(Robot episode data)
* START *

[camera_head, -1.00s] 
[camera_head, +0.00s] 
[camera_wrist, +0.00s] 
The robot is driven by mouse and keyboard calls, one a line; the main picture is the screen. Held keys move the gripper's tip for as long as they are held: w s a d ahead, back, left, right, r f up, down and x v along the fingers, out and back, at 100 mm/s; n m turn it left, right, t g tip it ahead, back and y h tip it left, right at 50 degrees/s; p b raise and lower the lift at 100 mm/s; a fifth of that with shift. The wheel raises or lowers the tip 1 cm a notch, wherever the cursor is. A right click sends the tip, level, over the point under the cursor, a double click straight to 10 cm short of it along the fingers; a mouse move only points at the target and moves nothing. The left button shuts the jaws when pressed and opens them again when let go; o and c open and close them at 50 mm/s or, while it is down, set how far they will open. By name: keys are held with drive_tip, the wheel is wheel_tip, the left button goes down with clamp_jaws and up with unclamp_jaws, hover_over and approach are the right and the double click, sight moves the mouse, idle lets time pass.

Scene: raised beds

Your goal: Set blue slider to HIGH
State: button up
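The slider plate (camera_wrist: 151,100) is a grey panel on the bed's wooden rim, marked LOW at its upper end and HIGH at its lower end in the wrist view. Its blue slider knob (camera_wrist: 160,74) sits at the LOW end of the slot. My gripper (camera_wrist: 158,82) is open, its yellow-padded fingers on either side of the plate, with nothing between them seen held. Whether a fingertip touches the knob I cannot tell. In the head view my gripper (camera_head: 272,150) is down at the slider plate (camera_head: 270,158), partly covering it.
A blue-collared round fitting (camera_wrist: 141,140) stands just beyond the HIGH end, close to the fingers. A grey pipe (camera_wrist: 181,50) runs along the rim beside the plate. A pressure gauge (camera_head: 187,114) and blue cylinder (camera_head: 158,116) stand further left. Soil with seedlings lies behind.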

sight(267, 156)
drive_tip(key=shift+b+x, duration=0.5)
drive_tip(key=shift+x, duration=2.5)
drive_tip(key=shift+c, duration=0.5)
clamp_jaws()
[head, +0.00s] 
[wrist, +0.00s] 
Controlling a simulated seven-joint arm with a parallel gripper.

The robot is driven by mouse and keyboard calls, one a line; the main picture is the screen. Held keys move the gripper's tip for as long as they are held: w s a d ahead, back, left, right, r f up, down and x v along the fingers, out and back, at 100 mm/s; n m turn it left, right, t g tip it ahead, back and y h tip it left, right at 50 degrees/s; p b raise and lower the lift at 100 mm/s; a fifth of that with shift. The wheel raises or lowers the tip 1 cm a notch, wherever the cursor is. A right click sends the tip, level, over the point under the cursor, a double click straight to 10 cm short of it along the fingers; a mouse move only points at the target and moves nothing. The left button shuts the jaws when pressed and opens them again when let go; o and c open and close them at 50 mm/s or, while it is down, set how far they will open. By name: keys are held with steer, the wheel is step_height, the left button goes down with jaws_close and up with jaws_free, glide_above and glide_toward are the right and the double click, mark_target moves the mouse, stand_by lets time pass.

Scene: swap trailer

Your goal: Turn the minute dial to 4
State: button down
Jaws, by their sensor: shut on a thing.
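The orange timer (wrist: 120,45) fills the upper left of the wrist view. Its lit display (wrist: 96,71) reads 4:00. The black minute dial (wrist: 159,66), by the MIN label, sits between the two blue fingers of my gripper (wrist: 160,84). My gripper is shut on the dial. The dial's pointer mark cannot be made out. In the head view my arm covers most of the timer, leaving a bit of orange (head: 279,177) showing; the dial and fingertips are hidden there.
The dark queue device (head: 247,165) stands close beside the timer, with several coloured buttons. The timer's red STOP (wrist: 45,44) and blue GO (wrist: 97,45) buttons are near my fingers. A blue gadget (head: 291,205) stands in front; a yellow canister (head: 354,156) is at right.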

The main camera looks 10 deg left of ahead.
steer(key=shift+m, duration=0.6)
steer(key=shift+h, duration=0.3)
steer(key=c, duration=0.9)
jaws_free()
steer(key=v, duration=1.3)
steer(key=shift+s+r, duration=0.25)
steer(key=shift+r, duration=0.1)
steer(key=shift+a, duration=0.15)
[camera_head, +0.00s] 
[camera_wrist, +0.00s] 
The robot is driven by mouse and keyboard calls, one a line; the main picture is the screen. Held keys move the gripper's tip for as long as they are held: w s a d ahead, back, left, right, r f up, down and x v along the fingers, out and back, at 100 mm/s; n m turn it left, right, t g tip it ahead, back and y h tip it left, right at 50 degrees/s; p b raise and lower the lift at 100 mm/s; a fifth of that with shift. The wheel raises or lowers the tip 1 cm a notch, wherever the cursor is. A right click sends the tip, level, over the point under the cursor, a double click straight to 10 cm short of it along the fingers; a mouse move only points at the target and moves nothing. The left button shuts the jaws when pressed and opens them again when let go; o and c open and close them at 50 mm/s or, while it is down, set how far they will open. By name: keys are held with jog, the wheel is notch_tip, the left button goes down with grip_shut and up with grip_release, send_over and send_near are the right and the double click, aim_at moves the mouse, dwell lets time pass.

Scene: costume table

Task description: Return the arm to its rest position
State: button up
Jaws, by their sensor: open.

* END *

**PROBLEM TO WORK ON:** Look for lines containing the string "Your" and copy them all.

**SOLUTION FOR THIS TASK:**
Your goal: Set blue slider to HIGH
Your goal: Turn the minute dial to 4

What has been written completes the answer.